• Exercise details
Copy out each line that mentions the word "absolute".

^^^^

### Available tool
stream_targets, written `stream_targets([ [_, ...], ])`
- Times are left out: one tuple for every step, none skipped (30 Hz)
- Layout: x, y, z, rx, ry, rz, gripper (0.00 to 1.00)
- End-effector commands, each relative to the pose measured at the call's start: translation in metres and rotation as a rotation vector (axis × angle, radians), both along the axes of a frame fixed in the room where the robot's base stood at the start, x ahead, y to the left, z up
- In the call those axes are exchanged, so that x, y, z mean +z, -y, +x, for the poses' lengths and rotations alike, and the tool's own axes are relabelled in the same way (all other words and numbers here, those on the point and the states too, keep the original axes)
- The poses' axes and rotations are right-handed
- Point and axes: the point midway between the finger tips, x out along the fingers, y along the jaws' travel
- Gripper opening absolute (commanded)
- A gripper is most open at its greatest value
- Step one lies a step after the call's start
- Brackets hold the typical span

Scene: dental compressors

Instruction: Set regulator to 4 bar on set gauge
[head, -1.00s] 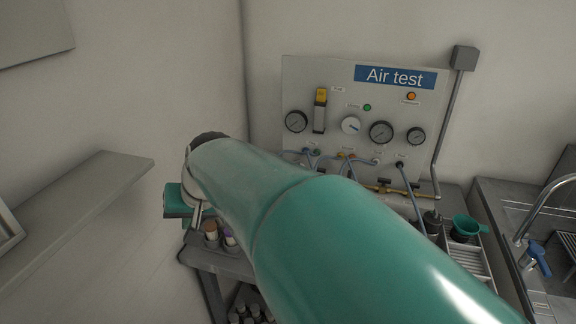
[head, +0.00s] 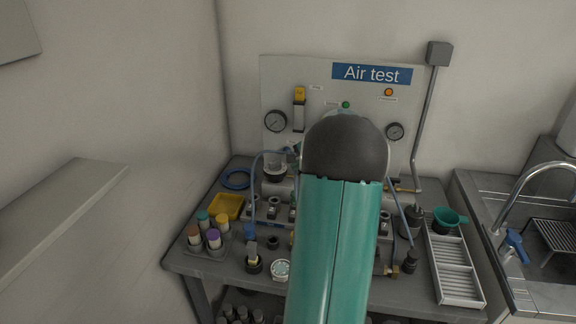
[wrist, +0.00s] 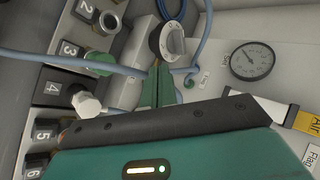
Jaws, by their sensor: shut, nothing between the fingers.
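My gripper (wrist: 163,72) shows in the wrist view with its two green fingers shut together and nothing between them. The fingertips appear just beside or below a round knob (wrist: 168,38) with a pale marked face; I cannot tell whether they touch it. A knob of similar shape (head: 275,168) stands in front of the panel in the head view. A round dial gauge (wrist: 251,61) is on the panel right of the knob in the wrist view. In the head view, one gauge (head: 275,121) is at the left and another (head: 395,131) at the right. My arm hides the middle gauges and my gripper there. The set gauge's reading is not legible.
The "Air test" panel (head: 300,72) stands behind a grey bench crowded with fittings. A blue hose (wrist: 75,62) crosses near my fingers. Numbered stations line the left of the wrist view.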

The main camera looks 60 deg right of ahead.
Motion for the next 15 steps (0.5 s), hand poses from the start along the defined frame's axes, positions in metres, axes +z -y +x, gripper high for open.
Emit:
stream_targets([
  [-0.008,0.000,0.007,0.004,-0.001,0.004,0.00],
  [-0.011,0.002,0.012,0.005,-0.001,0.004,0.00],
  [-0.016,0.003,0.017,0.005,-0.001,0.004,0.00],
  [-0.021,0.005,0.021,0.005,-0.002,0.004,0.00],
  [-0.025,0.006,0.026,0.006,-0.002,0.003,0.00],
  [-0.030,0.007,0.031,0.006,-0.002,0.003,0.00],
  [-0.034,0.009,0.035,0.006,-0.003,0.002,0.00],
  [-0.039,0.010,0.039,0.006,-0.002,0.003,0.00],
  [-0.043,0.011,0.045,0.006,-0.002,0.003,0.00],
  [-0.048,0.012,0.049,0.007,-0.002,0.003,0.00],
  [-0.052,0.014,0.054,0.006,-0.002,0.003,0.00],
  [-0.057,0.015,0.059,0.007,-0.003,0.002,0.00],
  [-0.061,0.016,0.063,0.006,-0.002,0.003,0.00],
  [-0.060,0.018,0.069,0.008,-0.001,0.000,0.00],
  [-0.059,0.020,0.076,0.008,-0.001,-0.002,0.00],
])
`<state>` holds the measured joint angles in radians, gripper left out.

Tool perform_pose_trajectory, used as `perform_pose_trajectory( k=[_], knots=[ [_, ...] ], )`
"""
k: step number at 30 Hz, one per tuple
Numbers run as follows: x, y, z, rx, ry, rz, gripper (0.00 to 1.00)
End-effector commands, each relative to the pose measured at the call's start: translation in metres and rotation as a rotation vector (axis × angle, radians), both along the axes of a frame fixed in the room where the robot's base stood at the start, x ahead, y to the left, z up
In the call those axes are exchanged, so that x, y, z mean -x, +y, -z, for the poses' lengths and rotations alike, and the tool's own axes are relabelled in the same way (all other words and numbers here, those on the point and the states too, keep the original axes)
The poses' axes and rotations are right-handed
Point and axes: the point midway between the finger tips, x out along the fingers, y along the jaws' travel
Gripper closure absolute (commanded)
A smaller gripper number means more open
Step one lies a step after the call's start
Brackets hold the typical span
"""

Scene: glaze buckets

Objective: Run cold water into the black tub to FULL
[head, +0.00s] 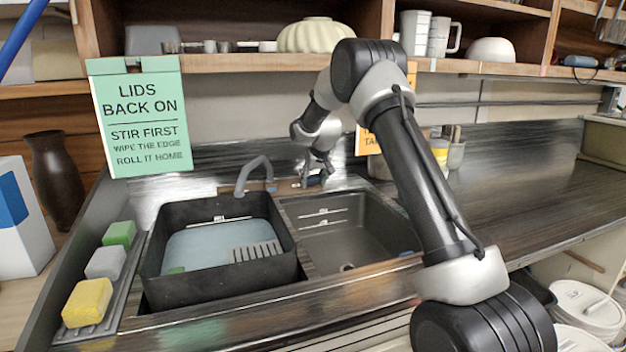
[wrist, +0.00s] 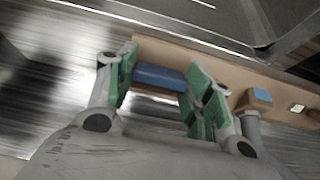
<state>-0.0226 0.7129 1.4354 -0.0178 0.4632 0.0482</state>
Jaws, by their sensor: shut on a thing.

^^^^

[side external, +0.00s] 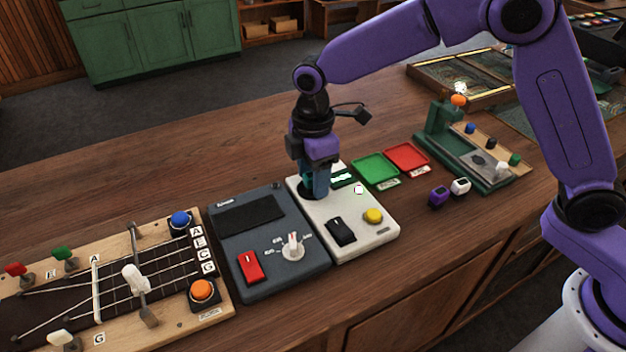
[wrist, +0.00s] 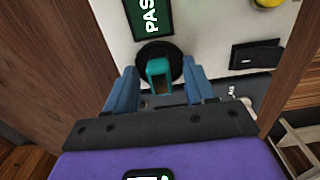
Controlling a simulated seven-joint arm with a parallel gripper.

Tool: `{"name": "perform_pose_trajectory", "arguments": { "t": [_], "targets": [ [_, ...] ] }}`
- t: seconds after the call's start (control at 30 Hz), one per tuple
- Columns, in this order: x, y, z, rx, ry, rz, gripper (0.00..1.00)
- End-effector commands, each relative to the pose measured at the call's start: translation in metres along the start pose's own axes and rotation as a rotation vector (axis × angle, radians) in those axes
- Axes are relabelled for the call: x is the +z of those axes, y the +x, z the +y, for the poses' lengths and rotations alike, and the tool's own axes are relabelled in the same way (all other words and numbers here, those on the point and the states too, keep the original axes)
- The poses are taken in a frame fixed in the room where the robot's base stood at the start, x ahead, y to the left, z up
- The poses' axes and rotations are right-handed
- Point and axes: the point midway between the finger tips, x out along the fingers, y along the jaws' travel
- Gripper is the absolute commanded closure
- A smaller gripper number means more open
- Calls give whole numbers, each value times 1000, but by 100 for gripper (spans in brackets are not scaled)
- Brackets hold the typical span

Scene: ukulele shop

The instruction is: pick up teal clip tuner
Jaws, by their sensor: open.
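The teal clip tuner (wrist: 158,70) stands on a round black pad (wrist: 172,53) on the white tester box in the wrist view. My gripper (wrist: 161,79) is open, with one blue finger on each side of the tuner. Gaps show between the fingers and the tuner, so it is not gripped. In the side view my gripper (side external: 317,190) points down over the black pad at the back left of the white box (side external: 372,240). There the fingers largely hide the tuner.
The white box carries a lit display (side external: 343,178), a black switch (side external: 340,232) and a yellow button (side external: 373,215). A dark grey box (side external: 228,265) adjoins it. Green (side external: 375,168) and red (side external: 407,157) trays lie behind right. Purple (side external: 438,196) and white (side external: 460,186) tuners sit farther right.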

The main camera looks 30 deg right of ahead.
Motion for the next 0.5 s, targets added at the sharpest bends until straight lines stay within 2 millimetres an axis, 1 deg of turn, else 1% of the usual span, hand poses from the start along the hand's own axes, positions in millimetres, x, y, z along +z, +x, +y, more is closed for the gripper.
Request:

^^^^

• Task response
- Gripper opening absolute (commanded)
Gripper closure absolute (commanded)
- Gripper is the absolute commanded closure

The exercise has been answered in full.